With just over two months to go before the FIFA Women's World Cup China 2007, all eyes are turning to a Sweden team currently enjoying a red-hot run of form. Back-to-back 7-0 wins over Romania and Hungary during the qualifiers for the UEFA European Women's Championship 2009 have sent morale soaring ahead of September's showpiece event.
The mood was dampened somewhat by an injury to Hanna Ljungberg,
a key figure in Thomas Dennerby's free-scoring side. Having
limped out early against the Hungarians, the lethal goal-getter
appears set for at least a month on the sidelines.
Nor is it the first time Ljungberg has been hit by the injury jinx in the build-up to a major tournament. Struck down with ligament damage prior to the Olympic Football Tournament at Athens 2004, the feisty front-runner recovered in record time to help her team to a respectable fourth-place finish.
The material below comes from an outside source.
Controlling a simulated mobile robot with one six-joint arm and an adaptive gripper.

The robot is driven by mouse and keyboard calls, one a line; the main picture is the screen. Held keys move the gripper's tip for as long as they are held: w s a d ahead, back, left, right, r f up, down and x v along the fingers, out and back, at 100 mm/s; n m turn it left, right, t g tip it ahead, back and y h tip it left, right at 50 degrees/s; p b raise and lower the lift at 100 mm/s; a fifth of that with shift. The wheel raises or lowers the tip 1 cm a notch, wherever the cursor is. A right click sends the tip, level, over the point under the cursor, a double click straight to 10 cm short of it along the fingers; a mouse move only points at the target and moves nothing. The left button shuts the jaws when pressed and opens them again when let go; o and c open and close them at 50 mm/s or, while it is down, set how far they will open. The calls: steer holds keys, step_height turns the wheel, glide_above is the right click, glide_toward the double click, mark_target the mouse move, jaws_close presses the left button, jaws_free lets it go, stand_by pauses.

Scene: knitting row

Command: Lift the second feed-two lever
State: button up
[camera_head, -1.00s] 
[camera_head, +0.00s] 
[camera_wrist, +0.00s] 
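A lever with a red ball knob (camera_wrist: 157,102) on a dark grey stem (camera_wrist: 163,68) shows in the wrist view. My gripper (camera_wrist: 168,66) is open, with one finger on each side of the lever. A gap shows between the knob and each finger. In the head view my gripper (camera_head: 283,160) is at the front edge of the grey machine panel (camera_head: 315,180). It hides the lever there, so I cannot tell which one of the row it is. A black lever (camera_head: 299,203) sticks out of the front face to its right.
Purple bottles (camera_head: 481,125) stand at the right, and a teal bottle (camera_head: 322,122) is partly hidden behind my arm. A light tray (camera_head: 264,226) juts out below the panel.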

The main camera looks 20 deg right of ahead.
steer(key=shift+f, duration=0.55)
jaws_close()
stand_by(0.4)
Taking on an even greater share of the goalscoring responsibility in Ljungberg's absence will be 30-year-old Victoria Svensson, who added a brace in the Hungary match to her remarkable five-goal haul against Romania. "I'd love the World Cup to start right now, because we're playing really well," the Swede told FIFA.com. "I'm feeling fantastic and I hope that we can keep this purple patch going throughout September and our stay in China."
Passing the baton
Following the international retirements of Malin Mostrom, Linda Fagerstrom and Anna Sjostrom, the new-look Sweden team has found itself under severe scrutiny, with fans and media alike keen to see how Svensson and company perform without the experienced trio.
"Clearly all three are great players and we've certainly missed them. That said, I think we've played well this year," says Vickan. "The two wins over the past week prove that we're on top form, and we also performed well at the Algarve Cup."
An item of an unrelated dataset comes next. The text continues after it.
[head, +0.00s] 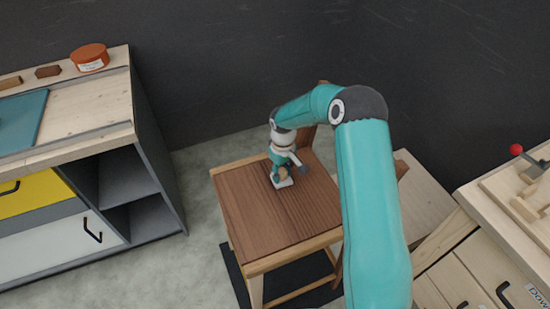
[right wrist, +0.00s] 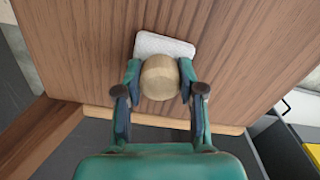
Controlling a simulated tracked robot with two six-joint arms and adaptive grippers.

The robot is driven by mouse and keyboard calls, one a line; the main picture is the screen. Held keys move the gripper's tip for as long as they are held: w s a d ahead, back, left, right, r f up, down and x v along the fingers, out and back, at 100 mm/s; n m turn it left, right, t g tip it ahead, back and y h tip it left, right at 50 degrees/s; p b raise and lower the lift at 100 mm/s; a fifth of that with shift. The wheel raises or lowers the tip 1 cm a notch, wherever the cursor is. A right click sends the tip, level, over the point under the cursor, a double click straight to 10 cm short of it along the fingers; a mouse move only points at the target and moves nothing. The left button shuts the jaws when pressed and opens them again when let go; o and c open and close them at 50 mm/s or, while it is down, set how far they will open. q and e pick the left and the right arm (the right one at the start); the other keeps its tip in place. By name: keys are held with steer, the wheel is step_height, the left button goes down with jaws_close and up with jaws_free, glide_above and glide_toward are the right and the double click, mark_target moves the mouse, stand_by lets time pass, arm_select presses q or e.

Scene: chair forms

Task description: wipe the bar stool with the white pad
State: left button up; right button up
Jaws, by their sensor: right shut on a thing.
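The bar stool (head: 262,222) has a brown wood-grain seat and a paler frame, and it stands on the floor in the middle of the head view. The white pad (head: 286,183) lies at the seat's surface, and its round wooden handle shows in the right wrist view (right wrist: 160,77). My right gripper (head: 283,171) is shut on the handle from both sides, above the seat. In the right wrist view the white pad (right wrist: 164,45) shows flat against the wood, partly hidden by the handle. My left gripper is not in view.
A workbench (head: 85,125) with an orange tin (head: 89,57) and wooden blocks stands at the left. A wooden drawer bench (head: 455,270) with a red-knobbed device stands at the right. A dark mat (head: 236,276) lies under the stool.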

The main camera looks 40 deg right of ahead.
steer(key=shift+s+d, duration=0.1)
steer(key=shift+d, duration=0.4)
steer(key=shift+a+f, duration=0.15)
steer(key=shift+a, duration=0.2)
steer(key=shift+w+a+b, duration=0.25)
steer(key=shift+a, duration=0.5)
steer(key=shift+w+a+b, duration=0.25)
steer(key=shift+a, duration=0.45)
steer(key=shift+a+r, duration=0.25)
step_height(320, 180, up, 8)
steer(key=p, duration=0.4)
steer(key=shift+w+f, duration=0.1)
In March's long-standing tournament in Portugal, Sweden beat their French counterparts 3-1 in the third-place play-off to take the bronze medal for the second year running. "We weren't at all disheartened after that competition, because we gave everything we had against the United States and created a lot of chances. We lost 3-2 but if the game had lasted for five more minutes, I'm convinced we would have won," she assures FIFA.com. "Of course we were aiming to win the competition, but our priority this time around was to experiment with new players and a new system. And I think we did really well."
The Djurgarden/Alvsjo sharpshooter feels that coach Dennerby and his staff have assembled an exciting blend of gifted youngsters and experienced campaigners, good enough to maintain Sweden's place in the upper echelons of the women's game. "Lotta Schelin, Nilla Fischer, Anna Paulsson, Caroline Seger... These are just a few of the youngsters who I'm sure will do a great job for us."
The voice of experience
A veteran of two FIFA Women's World Cups (fourth place at USA 1999 and runners-up at USA 2003) and two editions of the Olympic Women's Football Tournament (eliminated in the group stages at Sydney 2000 and fourth place at Athens 2004), Svensson is fully aware of her responsibilities to the newcomers in the squad.
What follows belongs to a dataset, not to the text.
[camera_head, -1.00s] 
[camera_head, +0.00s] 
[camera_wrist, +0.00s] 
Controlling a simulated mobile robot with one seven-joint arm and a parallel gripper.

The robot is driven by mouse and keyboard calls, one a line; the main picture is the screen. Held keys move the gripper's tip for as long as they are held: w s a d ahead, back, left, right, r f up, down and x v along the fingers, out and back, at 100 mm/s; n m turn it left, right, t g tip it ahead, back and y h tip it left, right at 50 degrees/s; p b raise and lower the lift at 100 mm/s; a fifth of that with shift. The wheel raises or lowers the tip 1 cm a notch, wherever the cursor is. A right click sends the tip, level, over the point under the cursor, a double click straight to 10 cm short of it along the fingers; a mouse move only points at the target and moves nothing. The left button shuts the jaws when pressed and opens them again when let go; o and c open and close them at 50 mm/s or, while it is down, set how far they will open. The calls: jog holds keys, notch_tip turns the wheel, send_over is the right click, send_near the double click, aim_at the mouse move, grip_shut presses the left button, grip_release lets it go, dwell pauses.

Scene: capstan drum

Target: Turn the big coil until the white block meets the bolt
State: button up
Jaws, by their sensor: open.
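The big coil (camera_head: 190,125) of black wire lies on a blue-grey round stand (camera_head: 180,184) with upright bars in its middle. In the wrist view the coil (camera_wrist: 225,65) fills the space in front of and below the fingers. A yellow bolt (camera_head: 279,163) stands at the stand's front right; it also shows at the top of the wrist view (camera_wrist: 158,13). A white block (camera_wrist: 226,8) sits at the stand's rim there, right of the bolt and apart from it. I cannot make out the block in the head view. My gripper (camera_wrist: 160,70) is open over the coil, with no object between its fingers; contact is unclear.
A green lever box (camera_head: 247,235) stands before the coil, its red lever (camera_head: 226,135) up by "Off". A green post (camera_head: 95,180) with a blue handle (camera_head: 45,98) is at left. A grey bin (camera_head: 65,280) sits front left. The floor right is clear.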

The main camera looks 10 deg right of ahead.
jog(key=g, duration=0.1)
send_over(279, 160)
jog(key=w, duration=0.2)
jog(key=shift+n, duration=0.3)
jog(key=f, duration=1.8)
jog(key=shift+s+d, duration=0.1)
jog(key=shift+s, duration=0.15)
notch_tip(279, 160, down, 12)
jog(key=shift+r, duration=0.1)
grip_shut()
"I always tell them that we have to work really hard every day, and that a World Cup game is not like any other - there's a great deal of media pressure and a lot of people watching your every move," she explains, voicing the lessons learned from her 136 caps. "Every game is important and you can't always play nice football; sometimes you have to dig deep, use your instinct and do everything in your power to win. We're all raring to go for China."
Despite the intense pressures that abound on the world's biggest stage, Victoria has been involved at the highest level for long enough to handle whatever awaits her and her team-mates on Chinese soil. "I'm feeling fine at the moment. I'm training well and I just try and do everything as well as I can," says Vickan, for whom a leading role holds no fears. "I'm more than capable of accepting the responsibility, on and off the pitch. No doubt about it."
Eyes on the prize
As fate would have it, the finals draw for China 2007 has paired Sweden alongside USA, Korea DPR and Nigeria in the group phase - the exact same teams they faced at the same stage of the 2003 tournament. Given the difficulty of the task ahead, Svensson is keen not to get carried away. "To start with we've been drawn in the same group as in 2003... it looks a bit daunting," she admits. "I think it's the toughest group but having come through it safely once before is encouraging. We'll take it one step at a time, see how the group pans out and then see what happens."
Having made it all the way to the final four years ago, Vickan is hoping to go one better this time around: "This could be our year. I certainly hope so. We played well in the final in the USA but Germany managed to beat us. We're aiming to reach the final again and for it to end differently, although we know how difficult it's going to be."
In fact, September's showpiece event could prove to be the deadly finisher's international swansong. After more than 15 years dedicated to her footballing career, Victoria plans to take a much-needed break following China 2007 and consider whether or not to hang up her goal-laden boots. Whatever she decides, a FIFA Women's World Cup winners' medal would make her holiday that much sweeter.